WRITTEN PROBLEM |
Can you write out all the lines word for word, with no pictures?

____ GIVEN DATA

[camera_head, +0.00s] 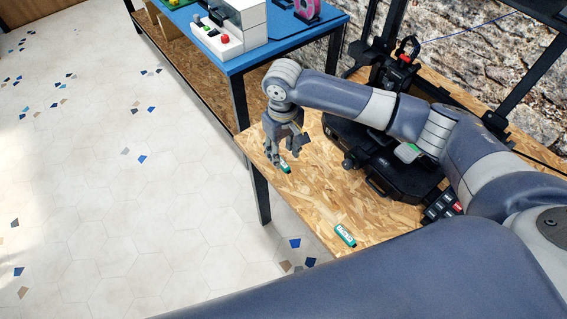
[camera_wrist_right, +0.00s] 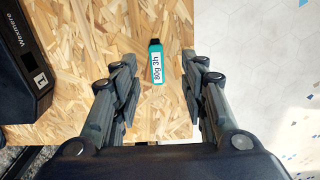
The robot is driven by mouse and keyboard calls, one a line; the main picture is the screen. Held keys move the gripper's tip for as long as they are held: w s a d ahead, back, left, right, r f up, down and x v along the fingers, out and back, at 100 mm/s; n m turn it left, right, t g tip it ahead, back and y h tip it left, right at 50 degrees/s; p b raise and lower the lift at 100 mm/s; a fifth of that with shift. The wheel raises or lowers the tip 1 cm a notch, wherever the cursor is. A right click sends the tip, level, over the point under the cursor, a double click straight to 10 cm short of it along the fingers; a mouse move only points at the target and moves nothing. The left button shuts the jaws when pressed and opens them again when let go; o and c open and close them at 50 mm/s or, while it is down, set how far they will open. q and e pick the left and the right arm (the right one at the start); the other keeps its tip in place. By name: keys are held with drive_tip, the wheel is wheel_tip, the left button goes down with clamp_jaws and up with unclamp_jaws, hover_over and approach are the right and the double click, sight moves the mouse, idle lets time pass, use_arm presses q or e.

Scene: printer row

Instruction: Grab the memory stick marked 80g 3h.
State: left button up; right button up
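The memory stick marked 80g 3h (camera_wrist_right: 157,65) is teal with a black end and a white label. It lies on the wooden board table, and in the head view it shows just below my right gripper (camera_head: 285,148). In the right wrist view my right gripper (camera_wrist_right: 160,82) is open, with a finger to either side of the stick's line and a gap to it. A second teal stick (camera_head: 345,235) with a white label lies nearer the table's front edge; its marking is too small to read. My left gripper is not in view.
A black printer (camera_head: 385,160) stands on the wooden table (camera_head: 315,205); its side marked Wexmere (camera_wrist_right: 22,60) shows in the wrist view. A dark item with a red part (camera_head: 442,206) lies near it. A blue table (camera_head: 262,52) with a white device adjoins behind. Tiled floor lies left.

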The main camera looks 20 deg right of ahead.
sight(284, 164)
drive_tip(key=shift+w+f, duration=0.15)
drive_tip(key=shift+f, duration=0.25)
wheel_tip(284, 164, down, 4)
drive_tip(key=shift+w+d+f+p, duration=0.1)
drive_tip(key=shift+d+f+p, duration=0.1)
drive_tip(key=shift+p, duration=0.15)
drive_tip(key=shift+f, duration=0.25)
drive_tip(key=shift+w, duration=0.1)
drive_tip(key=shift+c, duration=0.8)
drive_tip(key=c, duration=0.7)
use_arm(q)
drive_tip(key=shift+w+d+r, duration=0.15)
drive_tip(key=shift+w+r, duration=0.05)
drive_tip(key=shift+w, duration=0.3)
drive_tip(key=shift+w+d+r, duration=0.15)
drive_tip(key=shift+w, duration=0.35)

________

RESULT FOR THIS TASK |
[camera_head, +0.00s] 
[camera_wrist_right, +0.00s] 
The robot is driven by mouse and keyboard calls, one a line; the main picture is the screen. Held keys move the gripper's tip for as long as they are held: w s a d ahead, back, left, right, r f up, down and x v along the fingers, out and back, at 100 mm/s; n m turn it left, right, t g tip it ahead, back and y h tip it left, right at 50 degrees/s; p b raise and lower the lift at 100 mm/s; a fifth of that with shift. The wheel raises or lowers the tip 1 cm a notch, wherever the cursor is. A right click sends the tip, level, over the point under the cursor, a double click straight to 10 cm short of it along the fingers; a mouse move only points at the target and moves nothing. The left button shuts the jaws when pressed and opens them again when let go; o and c open and close them at 50 mm/s or, while it is down, set how far they will open. q and e pick the left and the right arm (the right one at the start); the other keeps its tip in place. By name: keys are held with drive_tip, the wheel is wheel_tip, the left button goes down with clamp_jaws and up with unclamp_jaws, hover_over and approach are the right and the double click, sight moves the mouse, idle lets time pass, use_arm presses q or e.

Scene: printer row

Instruction: Grab the memory stick marked 80g 3h.
State: left button up; right button up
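The memory stick marked 80g 3h (camera_wrist_right: 157,65) is teal with a black end and a white label. It lies on the wooden board table, and in the head view it shows just below my right gripper (camera_head: 285,148). In the right wrist view my right gripper (camera_wrist_right: 160,82) is open, with a finger to either side of the stick's line and a gap to it. A second teal stick (camera_head: 345,235) with a white label lies nearer the table's front edge; its marking is too small to read. My left gripper is not in view.
A black printer (camera_head: 385,160) stands on the wooden table (camera_head: 315,205); its side marked Wexmere (camera_wrist_right: 22,60) shows in the wrist view. A dark item with a red part (camera_head: 442,206) lies near it. A blue table (camera_head: 262,52) with a white device adjoins behind. Tiled floor lies left.

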The main camera looks 20 deg right of ahead.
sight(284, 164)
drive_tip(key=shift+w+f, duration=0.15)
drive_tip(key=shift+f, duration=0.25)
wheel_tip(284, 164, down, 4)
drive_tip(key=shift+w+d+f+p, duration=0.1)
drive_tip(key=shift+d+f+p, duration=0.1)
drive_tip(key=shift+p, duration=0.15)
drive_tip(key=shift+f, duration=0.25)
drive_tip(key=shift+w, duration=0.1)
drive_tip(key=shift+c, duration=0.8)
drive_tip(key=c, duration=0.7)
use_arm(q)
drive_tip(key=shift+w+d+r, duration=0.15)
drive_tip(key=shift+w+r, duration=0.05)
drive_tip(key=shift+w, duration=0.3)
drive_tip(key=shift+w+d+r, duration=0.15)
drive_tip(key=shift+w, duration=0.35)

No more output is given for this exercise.